___ Recorded information

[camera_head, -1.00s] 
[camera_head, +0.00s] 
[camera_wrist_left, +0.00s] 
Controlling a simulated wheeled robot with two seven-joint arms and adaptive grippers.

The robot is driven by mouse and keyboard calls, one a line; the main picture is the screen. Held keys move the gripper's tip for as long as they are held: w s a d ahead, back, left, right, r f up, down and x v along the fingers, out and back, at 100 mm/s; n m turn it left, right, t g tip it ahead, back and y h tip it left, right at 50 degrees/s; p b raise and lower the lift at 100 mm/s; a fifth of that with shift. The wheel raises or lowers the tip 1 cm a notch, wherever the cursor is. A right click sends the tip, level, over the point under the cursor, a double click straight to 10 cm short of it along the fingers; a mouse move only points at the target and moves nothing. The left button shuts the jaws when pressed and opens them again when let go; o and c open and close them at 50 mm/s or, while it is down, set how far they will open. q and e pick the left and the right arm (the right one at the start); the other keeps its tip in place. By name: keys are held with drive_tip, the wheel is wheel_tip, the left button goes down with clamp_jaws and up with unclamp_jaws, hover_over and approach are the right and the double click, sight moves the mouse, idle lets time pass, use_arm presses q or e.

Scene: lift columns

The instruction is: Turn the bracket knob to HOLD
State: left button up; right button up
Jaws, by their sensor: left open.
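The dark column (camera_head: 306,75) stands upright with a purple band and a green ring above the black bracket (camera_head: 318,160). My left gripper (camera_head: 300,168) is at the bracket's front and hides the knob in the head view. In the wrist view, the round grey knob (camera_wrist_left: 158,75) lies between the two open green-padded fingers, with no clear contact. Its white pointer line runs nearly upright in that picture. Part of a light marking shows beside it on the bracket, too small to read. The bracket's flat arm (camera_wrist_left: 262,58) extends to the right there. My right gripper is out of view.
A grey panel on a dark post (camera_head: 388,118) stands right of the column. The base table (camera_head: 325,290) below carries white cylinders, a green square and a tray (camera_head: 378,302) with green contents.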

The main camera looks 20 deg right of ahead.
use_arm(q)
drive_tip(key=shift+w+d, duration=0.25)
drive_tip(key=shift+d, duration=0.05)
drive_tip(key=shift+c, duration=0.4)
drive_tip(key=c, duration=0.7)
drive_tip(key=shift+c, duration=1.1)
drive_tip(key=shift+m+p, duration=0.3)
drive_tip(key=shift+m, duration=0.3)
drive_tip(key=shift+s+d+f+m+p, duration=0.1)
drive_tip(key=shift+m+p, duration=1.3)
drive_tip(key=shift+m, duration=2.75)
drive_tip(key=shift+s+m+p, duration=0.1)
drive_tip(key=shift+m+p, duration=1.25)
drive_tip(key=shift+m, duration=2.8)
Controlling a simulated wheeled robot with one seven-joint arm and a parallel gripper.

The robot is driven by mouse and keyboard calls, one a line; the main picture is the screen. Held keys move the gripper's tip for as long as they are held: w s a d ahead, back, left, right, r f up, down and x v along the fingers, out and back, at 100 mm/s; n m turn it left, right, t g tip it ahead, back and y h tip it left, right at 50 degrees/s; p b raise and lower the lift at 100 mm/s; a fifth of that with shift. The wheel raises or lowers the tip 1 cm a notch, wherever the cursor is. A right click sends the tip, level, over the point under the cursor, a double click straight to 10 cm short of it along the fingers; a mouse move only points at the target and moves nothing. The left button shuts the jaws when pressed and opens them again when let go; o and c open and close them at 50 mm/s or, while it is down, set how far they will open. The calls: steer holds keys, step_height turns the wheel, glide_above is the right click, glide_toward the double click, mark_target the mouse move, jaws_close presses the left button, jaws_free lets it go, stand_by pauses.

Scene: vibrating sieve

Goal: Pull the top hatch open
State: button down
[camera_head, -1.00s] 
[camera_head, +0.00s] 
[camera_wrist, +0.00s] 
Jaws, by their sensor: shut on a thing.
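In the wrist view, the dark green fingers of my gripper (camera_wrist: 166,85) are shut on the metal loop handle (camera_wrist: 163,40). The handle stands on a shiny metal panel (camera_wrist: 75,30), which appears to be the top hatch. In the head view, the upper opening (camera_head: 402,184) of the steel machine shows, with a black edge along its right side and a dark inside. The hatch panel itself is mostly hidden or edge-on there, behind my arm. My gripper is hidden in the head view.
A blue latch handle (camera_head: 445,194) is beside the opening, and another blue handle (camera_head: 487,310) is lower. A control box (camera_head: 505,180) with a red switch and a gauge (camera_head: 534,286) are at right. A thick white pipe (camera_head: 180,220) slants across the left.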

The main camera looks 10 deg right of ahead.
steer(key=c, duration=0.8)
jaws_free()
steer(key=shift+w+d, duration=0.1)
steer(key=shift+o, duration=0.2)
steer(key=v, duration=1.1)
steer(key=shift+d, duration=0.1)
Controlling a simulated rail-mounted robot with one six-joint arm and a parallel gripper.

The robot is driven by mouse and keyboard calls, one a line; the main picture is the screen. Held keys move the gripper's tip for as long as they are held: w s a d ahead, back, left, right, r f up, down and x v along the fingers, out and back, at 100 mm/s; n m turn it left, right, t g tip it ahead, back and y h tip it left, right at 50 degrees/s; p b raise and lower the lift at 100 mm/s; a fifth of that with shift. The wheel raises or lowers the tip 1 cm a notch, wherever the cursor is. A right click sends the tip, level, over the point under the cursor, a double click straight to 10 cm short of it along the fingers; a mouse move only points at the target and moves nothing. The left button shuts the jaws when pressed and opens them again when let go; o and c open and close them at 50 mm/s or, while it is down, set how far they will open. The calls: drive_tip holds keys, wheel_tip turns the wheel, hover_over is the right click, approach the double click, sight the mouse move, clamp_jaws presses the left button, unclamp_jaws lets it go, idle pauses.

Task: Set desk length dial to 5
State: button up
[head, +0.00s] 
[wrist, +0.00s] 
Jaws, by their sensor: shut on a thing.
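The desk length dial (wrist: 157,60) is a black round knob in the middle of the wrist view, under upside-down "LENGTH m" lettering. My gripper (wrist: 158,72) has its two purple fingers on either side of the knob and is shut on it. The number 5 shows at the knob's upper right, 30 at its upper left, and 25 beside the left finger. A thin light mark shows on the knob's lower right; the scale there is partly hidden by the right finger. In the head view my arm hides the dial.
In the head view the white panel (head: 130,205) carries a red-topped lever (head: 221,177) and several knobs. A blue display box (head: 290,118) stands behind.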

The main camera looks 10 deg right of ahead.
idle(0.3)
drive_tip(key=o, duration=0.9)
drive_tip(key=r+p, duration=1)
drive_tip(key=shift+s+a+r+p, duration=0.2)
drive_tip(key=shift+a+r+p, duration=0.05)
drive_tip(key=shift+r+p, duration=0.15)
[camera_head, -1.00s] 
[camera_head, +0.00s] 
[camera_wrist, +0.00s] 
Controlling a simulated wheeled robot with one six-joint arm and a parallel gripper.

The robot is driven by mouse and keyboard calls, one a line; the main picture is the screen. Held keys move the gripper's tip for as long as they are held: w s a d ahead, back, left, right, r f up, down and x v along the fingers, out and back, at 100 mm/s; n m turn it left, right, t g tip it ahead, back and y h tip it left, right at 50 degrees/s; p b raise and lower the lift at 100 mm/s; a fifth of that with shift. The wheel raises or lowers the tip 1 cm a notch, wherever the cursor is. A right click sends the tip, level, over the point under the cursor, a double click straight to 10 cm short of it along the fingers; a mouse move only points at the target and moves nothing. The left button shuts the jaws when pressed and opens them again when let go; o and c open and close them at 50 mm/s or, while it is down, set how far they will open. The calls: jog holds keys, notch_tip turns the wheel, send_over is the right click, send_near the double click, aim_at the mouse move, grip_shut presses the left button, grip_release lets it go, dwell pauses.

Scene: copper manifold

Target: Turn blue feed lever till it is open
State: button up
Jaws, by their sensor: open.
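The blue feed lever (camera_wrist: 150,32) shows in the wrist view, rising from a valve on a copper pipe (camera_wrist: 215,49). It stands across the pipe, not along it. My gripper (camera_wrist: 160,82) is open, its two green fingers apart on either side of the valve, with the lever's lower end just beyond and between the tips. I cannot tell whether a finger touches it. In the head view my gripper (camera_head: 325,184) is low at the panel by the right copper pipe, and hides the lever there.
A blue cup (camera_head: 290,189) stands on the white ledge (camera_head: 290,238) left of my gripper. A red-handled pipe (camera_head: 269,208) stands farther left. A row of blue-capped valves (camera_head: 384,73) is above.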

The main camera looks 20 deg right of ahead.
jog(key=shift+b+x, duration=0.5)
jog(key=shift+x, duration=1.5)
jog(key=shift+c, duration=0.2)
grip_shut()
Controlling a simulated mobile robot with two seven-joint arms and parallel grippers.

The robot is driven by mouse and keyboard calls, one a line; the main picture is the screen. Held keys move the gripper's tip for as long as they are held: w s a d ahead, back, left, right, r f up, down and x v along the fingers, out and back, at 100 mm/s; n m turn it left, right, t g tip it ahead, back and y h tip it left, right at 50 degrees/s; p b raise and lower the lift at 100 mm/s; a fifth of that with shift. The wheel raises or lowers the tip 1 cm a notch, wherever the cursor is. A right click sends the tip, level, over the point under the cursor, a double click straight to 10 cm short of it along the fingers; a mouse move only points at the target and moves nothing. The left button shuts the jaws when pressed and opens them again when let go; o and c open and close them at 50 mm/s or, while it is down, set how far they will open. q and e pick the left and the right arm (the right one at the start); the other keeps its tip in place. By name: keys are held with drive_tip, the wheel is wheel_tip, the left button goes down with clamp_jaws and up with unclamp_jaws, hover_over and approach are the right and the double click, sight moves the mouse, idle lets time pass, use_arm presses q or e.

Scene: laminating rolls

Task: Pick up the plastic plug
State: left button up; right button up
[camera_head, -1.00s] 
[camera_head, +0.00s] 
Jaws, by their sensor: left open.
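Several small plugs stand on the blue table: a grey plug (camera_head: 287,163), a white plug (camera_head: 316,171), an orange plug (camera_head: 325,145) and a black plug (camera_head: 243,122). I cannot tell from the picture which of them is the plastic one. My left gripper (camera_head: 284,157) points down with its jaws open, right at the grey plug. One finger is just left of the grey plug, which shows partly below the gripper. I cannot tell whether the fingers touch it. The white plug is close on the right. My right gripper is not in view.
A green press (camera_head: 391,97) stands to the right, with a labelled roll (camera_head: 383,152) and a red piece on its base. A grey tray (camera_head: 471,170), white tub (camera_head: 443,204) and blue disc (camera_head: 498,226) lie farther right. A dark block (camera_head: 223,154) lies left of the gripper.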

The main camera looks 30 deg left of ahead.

______

**What you should do**. Pull out all lines containing the word "joint" from the entries above.

**Output of the task**.
Controlling a simulated wheeled robot with two seven-joint arms and adaptive grippers.
Controlling a simulated wheeled robot with one seven-joint arm and a parallel gripper.
Controlling a simulated rail-mounted robot with one six-joint arm and a parallel gripper.
Controlling a simulated wheeled robot with one six-joint arm and a parallel gripper.
Controlling a simulated mobile robot with two seven-joint arms and parallel grippers.

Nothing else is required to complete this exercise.